Traditionally, environmental impact analysis, under NEPA and state analogs, has focused on the impacts that a proposed project may have on the environment. In Massachusetts, the Executive Office of Energy and Environmental Affairs has proposed a draft MEPA Climate Change Adaptation and Resiliency Policy. The policy seems sufficiently important to warrant more than one post. Today, I’ll look at EOEEA’s authority to promulgate an Adaptation Policy. Tomorrow, I’ll look at some of the specifics.
Under the Adaptation Policy, proponents of projects required to prepare an Environmental Impact Report would have to assess the impact of climate change on the project, as well as the impact of the project on the environment. It is not obvious to me that EOEEA has authority to require such analysis. The Draft Policy points to two sources. First, the MEPA office must:
consider the reasonably foreseeable climate change impacts and GHG emissions of projects subject to MEPA review … and ensure that projects subject to MEPA take all feasible measures to avoid, minimize, or mitigate “Damage to the Environment”.
This language is clearly focused on the impacts of the project on the environment, not the impacts of the environment on the project. Second, permitting agencies must:
also consider reasonably foreseeable climate change impacts, including additional greenhouse gas emissions, and effects, such as predicted sea level rise.
This too seems focused on the traditional impact analysis.

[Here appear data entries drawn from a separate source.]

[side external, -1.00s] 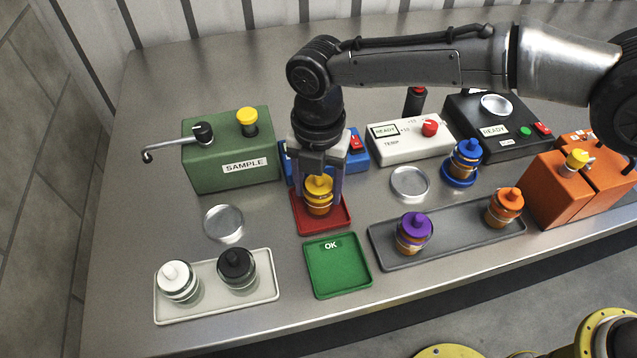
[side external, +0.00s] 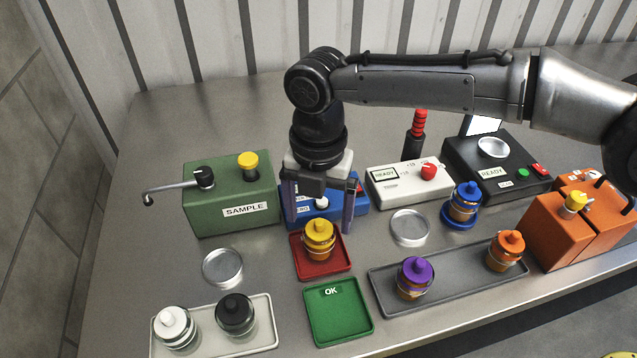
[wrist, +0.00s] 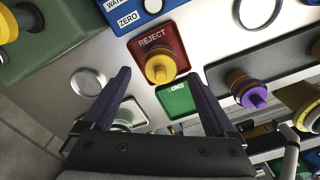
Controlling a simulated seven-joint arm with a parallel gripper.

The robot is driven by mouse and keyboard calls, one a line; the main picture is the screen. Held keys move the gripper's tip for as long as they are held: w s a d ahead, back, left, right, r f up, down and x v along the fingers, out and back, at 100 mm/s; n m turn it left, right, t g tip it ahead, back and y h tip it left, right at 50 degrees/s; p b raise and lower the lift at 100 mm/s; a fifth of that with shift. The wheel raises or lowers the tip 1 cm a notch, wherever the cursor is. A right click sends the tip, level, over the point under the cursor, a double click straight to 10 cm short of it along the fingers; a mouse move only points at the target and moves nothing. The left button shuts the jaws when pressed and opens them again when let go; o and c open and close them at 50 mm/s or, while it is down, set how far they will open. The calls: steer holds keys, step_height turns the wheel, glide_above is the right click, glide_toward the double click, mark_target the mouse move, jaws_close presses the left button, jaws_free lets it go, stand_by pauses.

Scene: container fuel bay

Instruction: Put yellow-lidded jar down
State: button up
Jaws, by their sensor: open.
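The yellow-lidded jar (side external: 319,239), with amber contents, stands upright on the red tray (side external: 336,268). In the wrist view the jar (wrist: 160,67) stands on the same red tray (wrist: 174,38), which is marked REJECT. My gripper (side external: 320,220) is open and empty, raised above and behind the jar, apart from it. In the wrist view its two fingers (wrist: 160,95) are spread wide with nothing between them.
The green OK tray (side external: 338,315) is empty in front of the red one. A grey tray (side external: 455,278) holds purple- and orange-lidded jars. A pale tray (side external: 262,338) holds white- and black-lidded jars. The green SAMPLE box (side external: 230,205) and blue box (side external: 310,212) stand behind.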

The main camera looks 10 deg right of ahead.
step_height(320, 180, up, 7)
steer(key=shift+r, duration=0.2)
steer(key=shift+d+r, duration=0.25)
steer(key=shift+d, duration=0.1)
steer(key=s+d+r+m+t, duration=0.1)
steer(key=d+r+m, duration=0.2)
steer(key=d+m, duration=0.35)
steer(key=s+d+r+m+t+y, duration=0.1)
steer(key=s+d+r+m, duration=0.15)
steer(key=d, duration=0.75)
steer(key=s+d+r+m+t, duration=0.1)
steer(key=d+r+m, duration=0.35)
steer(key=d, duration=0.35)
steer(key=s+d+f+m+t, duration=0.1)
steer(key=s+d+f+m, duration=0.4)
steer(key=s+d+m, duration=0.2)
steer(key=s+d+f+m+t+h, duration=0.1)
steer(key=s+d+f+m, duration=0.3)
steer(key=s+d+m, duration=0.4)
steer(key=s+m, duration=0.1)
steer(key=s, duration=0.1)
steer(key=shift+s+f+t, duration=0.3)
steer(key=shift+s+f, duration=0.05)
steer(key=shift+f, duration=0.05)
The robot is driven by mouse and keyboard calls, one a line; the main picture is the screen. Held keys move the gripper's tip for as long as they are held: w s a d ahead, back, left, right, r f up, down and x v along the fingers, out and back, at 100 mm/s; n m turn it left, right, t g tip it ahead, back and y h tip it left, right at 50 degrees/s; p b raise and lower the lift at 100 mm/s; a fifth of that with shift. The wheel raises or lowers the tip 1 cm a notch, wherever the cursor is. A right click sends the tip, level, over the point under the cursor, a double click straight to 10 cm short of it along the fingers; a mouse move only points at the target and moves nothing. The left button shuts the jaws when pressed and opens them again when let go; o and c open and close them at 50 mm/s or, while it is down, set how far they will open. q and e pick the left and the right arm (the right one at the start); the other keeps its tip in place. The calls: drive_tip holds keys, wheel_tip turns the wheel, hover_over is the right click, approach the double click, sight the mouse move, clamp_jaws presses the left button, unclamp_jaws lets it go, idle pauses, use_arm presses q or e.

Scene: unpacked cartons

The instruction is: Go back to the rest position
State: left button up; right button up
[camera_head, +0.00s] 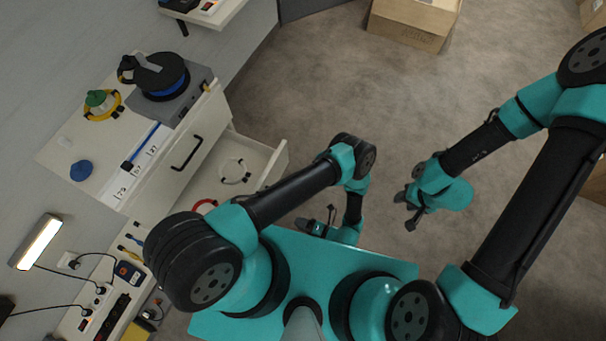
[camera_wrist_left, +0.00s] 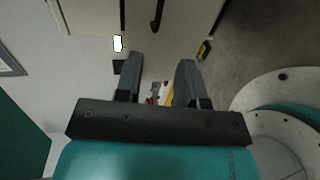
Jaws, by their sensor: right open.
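My left gripper (camera_head: 314,222) hangs in front of my teal base in the head view, near the open drawer's right side. In the left wrist view its two dark fingers (camera_wrist_left: 161,78) stand apart with nothing held between them. My right gripper (camera_head: 404,208) is over the bare floor, to the right of the left one. Its fingers are apart and I see nothing in them. Neither gripper touches any object that I can see.
A white cabinet (camera_head: 190,140) stands at the left with its drawer (camera_head: 268,170) open; white and red rings lie inside. A black cable reel (camera_head: 160,75) sits on top. A cardboard carton (camera_head: 410,22) is on the floor at the top. The floor between is clear.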

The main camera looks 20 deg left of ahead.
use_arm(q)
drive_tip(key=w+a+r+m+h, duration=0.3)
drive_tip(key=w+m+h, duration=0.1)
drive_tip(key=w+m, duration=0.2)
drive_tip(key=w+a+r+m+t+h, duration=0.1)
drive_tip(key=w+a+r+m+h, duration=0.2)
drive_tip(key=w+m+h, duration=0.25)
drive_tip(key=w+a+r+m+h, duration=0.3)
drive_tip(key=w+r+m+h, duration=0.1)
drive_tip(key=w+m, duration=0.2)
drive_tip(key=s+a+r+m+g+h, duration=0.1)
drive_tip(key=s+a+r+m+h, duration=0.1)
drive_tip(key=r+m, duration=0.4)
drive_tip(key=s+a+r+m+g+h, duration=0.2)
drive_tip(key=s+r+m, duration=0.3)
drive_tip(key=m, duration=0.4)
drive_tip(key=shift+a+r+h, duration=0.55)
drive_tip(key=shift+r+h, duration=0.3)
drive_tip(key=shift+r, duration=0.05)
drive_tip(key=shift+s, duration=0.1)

Of course, because the Policy is just that – a policy – it may not be considered final agency action and thus may not be subject to judicial review. Even if it is, I’d expect it to be upheld, given the extremely deferential standards used by Massachusetts courts to review agency action.
That does not mean that it should be. Why should a statute focused on preventing damage to the environment be used to require project proponents to minimize environmental damage to their project?